Page:Améro - Les aventuriers de la mer.pdf/302

La bibliothèque libre.
Cette page a été validée par deux contributeurs.
299
LES AVENTURIERS DE LA MER


Mais c’était une fausse alerte ; la voie d’eau n’existait pas. On reprit possession du navire ; on remonta à bord les vivres et le matériel.

Au cours de cette opération, la banquise est prise d’oscillation, la glace se brise avec fracas et plusieurs groupes demeurent séparés du steamer. Il y avait là autour du lieutenant Tyson, un Américain, un Anglais, un nègre, six matelots — tous les matelots du Polaris étaient allemands — de plus, huit ou neuf Esquimaux : Joë et sa femme Hannah, avec leur fille adoptive, la petite Puney, ramenés des États-Unis pour servir d’interprètes et de guides ; Hans et sa femme, pris dans la halte faite à Disco, et qui avaient avec eux quatre enfants.

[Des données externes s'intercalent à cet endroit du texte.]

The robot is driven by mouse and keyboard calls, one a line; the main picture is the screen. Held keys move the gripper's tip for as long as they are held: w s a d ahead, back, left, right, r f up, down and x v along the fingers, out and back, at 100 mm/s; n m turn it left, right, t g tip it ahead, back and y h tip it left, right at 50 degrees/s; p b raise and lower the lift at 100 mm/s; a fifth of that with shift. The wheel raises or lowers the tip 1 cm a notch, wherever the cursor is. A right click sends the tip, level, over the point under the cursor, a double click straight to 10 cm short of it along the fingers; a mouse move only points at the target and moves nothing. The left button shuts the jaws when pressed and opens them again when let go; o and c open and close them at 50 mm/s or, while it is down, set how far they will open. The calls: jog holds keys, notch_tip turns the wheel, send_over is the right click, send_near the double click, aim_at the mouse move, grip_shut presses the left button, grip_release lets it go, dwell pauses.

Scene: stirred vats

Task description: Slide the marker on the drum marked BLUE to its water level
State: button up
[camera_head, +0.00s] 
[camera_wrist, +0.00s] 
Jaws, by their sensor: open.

Le Polaris avait disparu dans les ténèbres. La première pensée de Tyson fut de tenter de le rejoindre. Le lendemain on découvrit à une courte distance le steamer. Un des bateaux fut aussitôt traîné du côté de l’eau. Mais les hommes murmuraient, n’obéissaient qu’à moitié. Tyson cherche les rames, il n’en trouve plus que trois, point de gouvernail… Il fallait renoncer à se rapprocher du Polaris… Plus tard, le lieutenant Tyson apprit que rames et gouvernail avaient été cachés ; les matelots, ne comprenant pas le danger de leur situation, ne regrettaient nullement d’être séparés du steamer : ils savaient que, peu de temps auparavant, les marins de la Hansa, après avoir navigué plusieurs mois sur un glaçon, avaient été fêtés à leur retour en Allemagne et que le roi Guillaume leur avait fait donner une double paie. L’amour du gain les engageait, sans doute, à tenter l’aventure. Cette velléité imprudente décida du sort de tous.

On entrait justement dans la grande nuit du pôle ; le soleil s’était caché pour bien des jours ! Force était de s’établir sur un glaçon comme sur un radeau. Le 17, une partie du glaçon se détacha, emportant un des bateaux avec des vivres et d’autres « richesses » ; mais Tyson réussit à s’en emparer le 21. Cependant on ne pouvait songer à demeurer sur le glaçon, réduit à une surface de deux cents pas dans tous les sens. Il fallut passer sur un autre glaçon et s’y créer un abri sous plusieurs de ces huttes de neige que les Esquimaux appellent iglou.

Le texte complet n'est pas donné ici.